Supplied material:
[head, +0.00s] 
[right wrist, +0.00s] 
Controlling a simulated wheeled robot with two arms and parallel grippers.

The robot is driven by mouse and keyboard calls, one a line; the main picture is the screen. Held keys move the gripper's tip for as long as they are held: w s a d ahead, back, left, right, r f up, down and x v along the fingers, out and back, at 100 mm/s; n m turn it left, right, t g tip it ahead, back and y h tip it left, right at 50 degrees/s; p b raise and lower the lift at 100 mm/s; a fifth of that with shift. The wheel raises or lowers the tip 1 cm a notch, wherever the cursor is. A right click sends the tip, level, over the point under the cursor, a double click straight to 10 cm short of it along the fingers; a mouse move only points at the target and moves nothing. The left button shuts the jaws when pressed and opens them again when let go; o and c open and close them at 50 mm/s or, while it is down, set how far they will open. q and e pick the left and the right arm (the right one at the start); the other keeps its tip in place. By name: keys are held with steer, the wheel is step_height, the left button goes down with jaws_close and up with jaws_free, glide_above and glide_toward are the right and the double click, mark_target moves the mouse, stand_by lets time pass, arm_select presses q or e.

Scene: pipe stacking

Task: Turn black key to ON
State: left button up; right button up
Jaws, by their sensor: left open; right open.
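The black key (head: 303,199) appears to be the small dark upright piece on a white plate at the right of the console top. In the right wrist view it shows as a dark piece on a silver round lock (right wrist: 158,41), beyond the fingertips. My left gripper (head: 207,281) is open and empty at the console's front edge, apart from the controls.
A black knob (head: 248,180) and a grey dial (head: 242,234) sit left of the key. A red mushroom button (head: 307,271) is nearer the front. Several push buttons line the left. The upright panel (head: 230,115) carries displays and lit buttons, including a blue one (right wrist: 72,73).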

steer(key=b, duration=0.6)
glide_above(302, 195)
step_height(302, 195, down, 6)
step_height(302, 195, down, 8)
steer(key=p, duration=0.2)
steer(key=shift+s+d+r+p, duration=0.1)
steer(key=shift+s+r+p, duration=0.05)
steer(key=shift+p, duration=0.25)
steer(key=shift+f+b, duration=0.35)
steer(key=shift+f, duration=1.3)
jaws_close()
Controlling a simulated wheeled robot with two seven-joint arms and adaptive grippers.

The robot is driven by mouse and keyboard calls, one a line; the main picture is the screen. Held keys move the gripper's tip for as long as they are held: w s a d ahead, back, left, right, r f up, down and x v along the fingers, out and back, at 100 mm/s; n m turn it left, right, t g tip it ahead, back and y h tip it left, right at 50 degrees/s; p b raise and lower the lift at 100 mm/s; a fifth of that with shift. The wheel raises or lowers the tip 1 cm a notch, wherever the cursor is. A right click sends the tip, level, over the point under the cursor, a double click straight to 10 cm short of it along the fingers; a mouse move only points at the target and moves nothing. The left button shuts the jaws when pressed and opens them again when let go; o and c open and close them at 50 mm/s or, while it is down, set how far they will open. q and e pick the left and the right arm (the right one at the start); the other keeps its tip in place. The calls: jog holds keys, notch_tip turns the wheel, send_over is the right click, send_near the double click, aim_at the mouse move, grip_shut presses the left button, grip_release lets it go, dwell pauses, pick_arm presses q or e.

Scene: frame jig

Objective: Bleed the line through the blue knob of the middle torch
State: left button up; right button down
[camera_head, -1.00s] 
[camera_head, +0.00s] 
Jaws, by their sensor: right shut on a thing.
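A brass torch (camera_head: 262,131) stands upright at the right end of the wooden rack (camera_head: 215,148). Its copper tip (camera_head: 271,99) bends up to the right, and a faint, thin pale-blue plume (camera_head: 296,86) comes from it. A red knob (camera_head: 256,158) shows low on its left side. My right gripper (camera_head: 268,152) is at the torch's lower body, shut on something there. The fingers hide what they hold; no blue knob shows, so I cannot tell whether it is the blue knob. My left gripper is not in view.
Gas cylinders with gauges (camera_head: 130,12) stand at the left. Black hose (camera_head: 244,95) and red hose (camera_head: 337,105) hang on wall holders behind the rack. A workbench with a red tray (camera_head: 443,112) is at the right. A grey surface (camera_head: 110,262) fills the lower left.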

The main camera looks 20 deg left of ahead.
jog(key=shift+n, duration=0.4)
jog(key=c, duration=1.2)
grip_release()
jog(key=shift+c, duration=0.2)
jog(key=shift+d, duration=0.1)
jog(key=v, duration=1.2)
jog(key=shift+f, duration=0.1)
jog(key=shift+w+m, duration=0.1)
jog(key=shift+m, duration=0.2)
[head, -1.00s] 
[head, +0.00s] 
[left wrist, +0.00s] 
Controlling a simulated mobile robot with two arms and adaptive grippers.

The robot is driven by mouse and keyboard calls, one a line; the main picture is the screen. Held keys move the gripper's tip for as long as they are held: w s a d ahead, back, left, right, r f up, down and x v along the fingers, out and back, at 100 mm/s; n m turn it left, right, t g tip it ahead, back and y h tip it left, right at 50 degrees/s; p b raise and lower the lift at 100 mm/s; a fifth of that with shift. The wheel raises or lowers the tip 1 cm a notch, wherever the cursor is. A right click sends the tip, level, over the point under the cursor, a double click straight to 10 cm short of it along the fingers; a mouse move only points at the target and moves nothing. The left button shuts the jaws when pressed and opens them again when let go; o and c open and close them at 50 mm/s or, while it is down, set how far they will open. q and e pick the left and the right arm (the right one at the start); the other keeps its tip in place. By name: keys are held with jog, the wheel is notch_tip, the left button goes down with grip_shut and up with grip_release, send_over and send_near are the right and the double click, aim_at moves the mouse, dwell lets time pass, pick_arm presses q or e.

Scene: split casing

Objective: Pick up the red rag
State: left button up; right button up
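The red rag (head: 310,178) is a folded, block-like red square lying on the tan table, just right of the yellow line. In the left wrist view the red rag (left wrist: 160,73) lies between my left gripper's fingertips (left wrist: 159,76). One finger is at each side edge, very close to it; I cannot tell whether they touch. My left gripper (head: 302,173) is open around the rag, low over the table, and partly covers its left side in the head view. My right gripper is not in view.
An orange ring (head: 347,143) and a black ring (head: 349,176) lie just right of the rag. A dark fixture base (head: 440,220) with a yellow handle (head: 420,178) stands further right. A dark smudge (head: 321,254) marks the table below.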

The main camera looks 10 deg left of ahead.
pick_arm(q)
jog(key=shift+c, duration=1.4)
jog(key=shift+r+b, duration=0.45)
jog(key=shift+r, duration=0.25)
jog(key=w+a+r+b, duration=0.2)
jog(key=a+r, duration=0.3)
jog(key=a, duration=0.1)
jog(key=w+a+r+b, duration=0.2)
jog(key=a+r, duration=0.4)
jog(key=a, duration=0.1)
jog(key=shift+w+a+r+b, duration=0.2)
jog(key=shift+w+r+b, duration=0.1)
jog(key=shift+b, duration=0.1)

Written instruction:
Write out all records exactly, keeping every detail.

Solution to this problem:
[head, +0.00s] 
[right wrist, +0.00s] 
Controlling a simulated wheeled robot with two arms and parallel grippers.

The robot is driven by mouse and keyboard calls, one a line; the main picture is the screen. Held keys move the gripper's tip for as long as they are held: w s a d ahead, back, left, right, r f up, down and x v along the fingers, out and back, at 100 mm/s; n m turn it left, right, t g tip it ahead, back and y h tip it left, right at 50 degrees/s; p b raise and lower the lift at 100 mm/s; a fifth of that with shift. The wheel raises or lowers the tip 1 cm a notch, wherever the cursor is. A right click sends the tip, level, over the point under the cursor, a double click straight to 10 cm short of it along the fingers; a mouse move only points at the target and moves nothing. The left button shuts the jaws when pressed and opens them again when let go; o and c open and close them at 50 mm/s or, while it is down, set how far they will open. q and e pick the left and the right arm (the right one at the start); the other keeps its tip in place. By name: keys are held with steer, the wheel is step_height, the left button goes down with jaws_close and up with jaws_free, glide_above and glide_toward are the right and the double click, mark_target moves the mouse, stand_by lets time pass, arm_select presses q or e.

Scene: pipe stacking

Task: Turn black key to ON
State: left button up; right button up
Jaws, by their sensor: left open; right open.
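The black key (head: 303,199) appears to be the small dark upright piece on a white plate at the right of the console top. In the right wrist view it shows as a dark piece on a silver round lock (right wrist: 158,41), beyond the fingertips. My left gripper (head: 207,281) is open and empty at the console's front edge, apart from the controls.
A black knob (head: 248,180) and a grey dial (head: 242,234) sit left of the key. A red mushroom button (head: 307,271) is nearer the front. Several push buttons line the left. The upright panel (head: 230,115) carries displays and lit buttons, including a blue one (right wrist: 72,73).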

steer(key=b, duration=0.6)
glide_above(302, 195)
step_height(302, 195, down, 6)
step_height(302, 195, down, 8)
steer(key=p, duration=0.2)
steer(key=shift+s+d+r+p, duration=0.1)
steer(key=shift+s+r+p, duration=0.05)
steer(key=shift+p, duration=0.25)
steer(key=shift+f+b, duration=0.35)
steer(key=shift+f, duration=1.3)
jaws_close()
Controlling a simulated wheeled robot with two seven-joint arms and adaptive grippers.

The robot is driven by mouse and keyboard calls, one a line; the main picture is the screen. Held keys move the gripper's tip for as long as they are held: w s a d ahead, back, left, right, r f up, down and x v along the fingers, out and back, at 100 mm/s; n m turn it left, right, t g tip it ahead, back and y h tip it left, right at 50 degrees/s; p b raise and lower the lift at 100 mm/s; a fifth of that with shift. The wheel raises or lowers the tip 1 cm a notch, wherever the cursor is. A right click sends the tip, level, over the point under the cursor, a double click straight to 10 cm short of it along the fingers; a mouse move only points at the target and moves nothing. The left button shuts the jaws when pressed and opens them again when let go; o and c open and close them at 50 mm/s or, while it is down, set how far they will open. q and e pick the left and the right arm (the right one at the start); the other keeps its tip in place. The calls: jog holds keys, notch_tip turns the wheel, send_over is the right click, send_near the double click, aim_at the mouse move, grip_shut presses the left button, grip_release lets it go, dwell pauses, pick_arm presses q or e.

Scene: frame jig

Objective: Bleed the line through the blue knob of the middle torch
State: left button up; right button down
[camera_head, -1.00s] 
[camera_head, +0.00s] 
Jaws, by their sensor: right shut on a thing.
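A brass torch (camera_head: 262,131) stands upright at the right end of the wooden rack (camera_head: 215,148). Its copper tip (camera_head: 271,99) bends up to the right, and a faint, thin pale-blue plume (camera_head: 296,86) comes from it. A red knob (camera_head: 256,158) shows low on its left side. My right gripper (camera_head: 268,152) is at the torch's lower body, shut on something there. The fingers hide what they hold; no blue knob shows, so I cannot tell whether it is the blue knob. My left gripper is not in view.
Gas cylinders with gauges (camera_head: 130,12) stand at the left. Black hose (camera_head: 244,95) and red hose (camera_head: 337,105) hang on wall holders behind the rack. A workbench with a red tray (camera_head: 443,112) is at the right. A grey surface (camera_head: 110,262) fills the lower left.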

The main camera looks 20 deg left of ahead.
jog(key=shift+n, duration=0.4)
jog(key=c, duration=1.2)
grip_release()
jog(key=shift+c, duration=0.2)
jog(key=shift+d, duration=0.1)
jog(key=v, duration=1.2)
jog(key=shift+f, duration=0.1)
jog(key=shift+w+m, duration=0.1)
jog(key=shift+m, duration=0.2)
[head, -1.00s] 
[head, +0.00s] 
[left wrist, +0.00s] 
Controlling a simulated mobile robot with two arms and adaptive grippers.

The robot is driven by mouse and keyboard calls, one a line; the main picture is the screen. Held keys move the gripper's tip for as long as they are held: w s a d ahead, back, left, right, r f up, down and x v along the fingers, out and back, at 100 mm/s; n m turn it left, right, t g tip it ahead, back and y h tip it left, right at 50 degrees/s; p b raise and lower the lift at 100 mm/s; a fifth of that with shift. The wheel raises or lowers the tip 1 cm a notch, wherever the cursor is. A right click sends the tip, level, over the point under the cursor, a double click straight to 10 cm short of it along the fingers; a mouse move only points at the target and moves nothing. The left button shuts the jaws when pressed and opens them again when let go; o and c open and close them at 50 mm/s or, while it is down, set how far they will open. q and e pick the left and the right arm (the right one at the start); the other keeps its tip in place. By name: keys are held with jog, the wheel is notch_tip, the left button goes down with grip_shut and up with grip_release, send_over and send_near are the right and the double click, aim_at moves the mouse, dwell lets time pass, pick_arm presses q or e.

Scene: split casing

Objective: Pick up the red rag
State: left button up; right button up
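The red rag (head: 310,178) is a folded, block-like red square lying on the tan table, just right of the yellow line. In the left wrist view the red rag (left wrist: 160,73) lies between my left gripper's fingertips (left wrist: 159,76). One finger is at each side edge, very close to it; I cannot tell whether they touch. My left gripper (head: 302,173) is open around the rag, low over the table, and partly covers its left side in the head view. My right gripper is not in view.
An orange ring (head: 347,143) and a black ring (head: 349,176) lie just right of the rag. A dark fixture base (head: 440,220) with a yellow handle (head: 420,178) stands further right. A dark smudge (head: 321,254) marks the table below.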

The main camera looks 10 deg left of ahead.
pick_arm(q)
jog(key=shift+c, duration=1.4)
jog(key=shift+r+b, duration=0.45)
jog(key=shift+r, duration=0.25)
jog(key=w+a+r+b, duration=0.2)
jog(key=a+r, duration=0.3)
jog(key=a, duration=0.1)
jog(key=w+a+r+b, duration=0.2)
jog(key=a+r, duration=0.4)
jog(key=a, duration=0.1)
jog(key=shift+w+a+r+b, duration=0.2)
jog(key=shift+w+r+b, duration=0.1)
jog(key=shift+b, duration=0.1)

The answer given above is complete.